今回は、不動産事業におけるM&Aにおいても重要である人事に関する法務DDの留意点をお伝えしようと思います。
多くの友好的なM&Aは、雇用関係を維持することを前提として行われています。売り手となる事業会社としても、従業員の雇用を維持するために買い手を探している場合も多く、非常に関心を持たれている事項です。
一方で、雇用関係を維持することは、他社の人事を引き継ぎ、さらには企業文化も維持されることにつながり、買い手となる事業会社としても関心が強い事項となります。
法的な観点からすると、雇用関係のほとんどは、労働契約に基づいて創出されており、雇用契約書を確認することが第一となります。しかしながら、企業全体の労務に関するルールは就業規則や労働協約により規律されている部分も多いため、当然就業規則や労働協約の確認も欠かすことはできません。
就業規則に関しては、会社としての歴史が長ければ長いほど複数の就業規則が存在していることがあり、どの就業規則が法的に有効な就業規則であるか調査が必要な場合もあります。就業規則の変更を行うためには、原則として、労働者の同意が必要であり、同意がない場合には、変更の合理性があることを前提として、労働者の過半数の代表者から意見を聴取したうえで、労働者に周知されていたということが必要となりますが、これが実行されていたのか否かは、当時の状況が記録されていない限り知ることができません。
有効な就業規則を特定できないような場合には、最新の就業規則について、労働者全員の同意を得て記録しておいたり、就業規則に関する労働者への説明会を行ったうえで、過半数代表者からの意見を聴取し、労働者へ周知したりすることをもって、最新の就業規則が有効となりうるように対策を行う必要があります。

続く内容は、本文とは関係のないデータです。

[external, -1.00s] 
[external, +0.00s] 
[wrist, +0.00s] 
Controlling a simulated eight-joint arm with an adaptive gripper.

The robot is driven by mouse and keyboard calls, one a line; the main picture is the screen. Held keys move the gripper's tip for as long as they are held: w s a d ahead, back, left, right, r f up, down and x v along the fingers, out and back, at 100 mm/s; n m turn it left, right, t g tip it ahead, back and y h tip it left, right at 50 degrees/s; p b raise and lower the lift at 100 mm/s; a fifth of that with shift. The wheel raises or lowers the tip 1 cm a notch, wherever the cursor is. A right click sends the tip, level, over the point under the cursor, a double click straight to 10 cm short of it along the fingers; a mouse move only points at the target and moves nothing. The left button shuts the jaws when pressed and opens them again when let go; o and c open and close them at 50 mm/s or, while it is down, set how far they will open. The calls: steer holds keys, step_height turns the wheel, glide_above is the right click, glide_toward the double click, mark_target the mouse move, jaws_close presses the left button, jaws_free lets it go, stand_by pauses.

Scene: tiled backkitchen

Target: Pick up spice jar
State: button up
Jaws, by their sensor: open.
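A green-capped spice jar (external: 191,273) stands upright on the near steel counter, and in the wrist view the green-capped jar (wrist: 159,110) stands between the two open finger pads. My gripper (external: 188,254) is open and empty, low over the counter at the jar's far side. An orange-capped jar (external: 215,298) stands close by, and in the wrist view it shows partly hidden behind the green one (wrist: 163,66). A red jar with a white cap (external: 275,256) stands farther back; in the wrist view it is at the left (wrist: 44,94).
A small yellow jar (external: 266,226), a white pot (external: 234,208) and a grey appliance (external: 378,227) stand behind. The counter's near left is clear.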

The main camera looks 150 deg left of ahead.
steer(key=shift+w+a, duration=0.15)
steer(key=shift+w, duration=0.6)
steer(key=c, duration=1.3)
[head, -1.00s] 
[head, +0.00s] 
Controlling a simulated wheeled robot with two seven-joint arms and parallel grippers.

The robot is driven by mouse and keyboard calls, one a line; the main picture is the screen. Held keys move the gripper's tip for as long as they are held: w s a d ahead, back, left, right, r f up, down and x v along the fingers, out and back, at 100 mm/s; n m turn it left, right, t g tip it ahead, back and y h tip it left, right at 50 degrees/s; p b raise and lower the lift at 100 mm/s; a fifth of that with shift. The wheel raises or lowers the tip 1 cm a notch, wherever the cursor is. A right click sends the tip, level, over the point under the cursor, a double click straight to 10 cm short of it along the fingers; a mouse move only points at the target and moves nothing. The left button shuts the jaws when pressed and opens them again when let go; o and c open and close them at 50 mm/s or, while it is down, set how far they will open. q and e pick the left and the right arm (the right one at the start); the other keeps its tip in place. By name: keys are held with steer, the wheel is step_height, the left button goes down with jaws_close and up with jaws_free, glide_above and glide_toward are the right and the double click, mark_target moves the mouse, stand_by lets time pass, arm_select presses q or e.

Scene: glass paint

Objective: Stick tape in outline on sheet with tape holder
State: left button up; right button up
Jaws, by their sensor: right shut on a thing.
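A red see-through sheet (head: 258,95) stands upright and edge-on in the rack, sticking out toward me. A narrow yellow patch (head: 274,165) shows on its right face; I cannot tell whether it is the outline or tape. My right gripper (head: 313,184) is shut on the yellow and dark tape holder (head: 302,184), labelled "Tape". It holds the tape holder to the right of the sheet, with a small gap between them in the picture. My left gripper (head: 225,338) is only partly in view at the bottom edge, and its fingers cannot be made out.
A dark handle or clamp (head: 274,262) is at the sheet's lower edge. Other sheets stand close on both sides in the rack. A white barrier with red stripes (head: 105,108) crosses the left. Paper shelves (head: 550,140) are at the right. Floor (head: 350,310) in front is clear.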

また、近年における人事関係は、直接雇用のほか、出向、派遣の違いや、請負又は業務委託といった形式に基づいて業務を行っている人材もいます。直接雇用以外の雇用形態である場合には、労働者派遣法や職業安定法に抵触するような実態がないか慎重に見極める必要があります。これらの法律については、違反の内容によっては、刑罰が定められている場合もあるため、違反の事実がないか否か、これまでに労働基準監督署から行政指導などを受けたことがないかといった点を調査していくことになります。
人事関係については、今後の企業活動に大きな影響を与えるうえ、労働関係の法律が近年頻繁に改正されていることもあり、雇用の時期や現時点における最新の法令を参照しながら、法務上の問題点がないか慎重に探究する必要があります。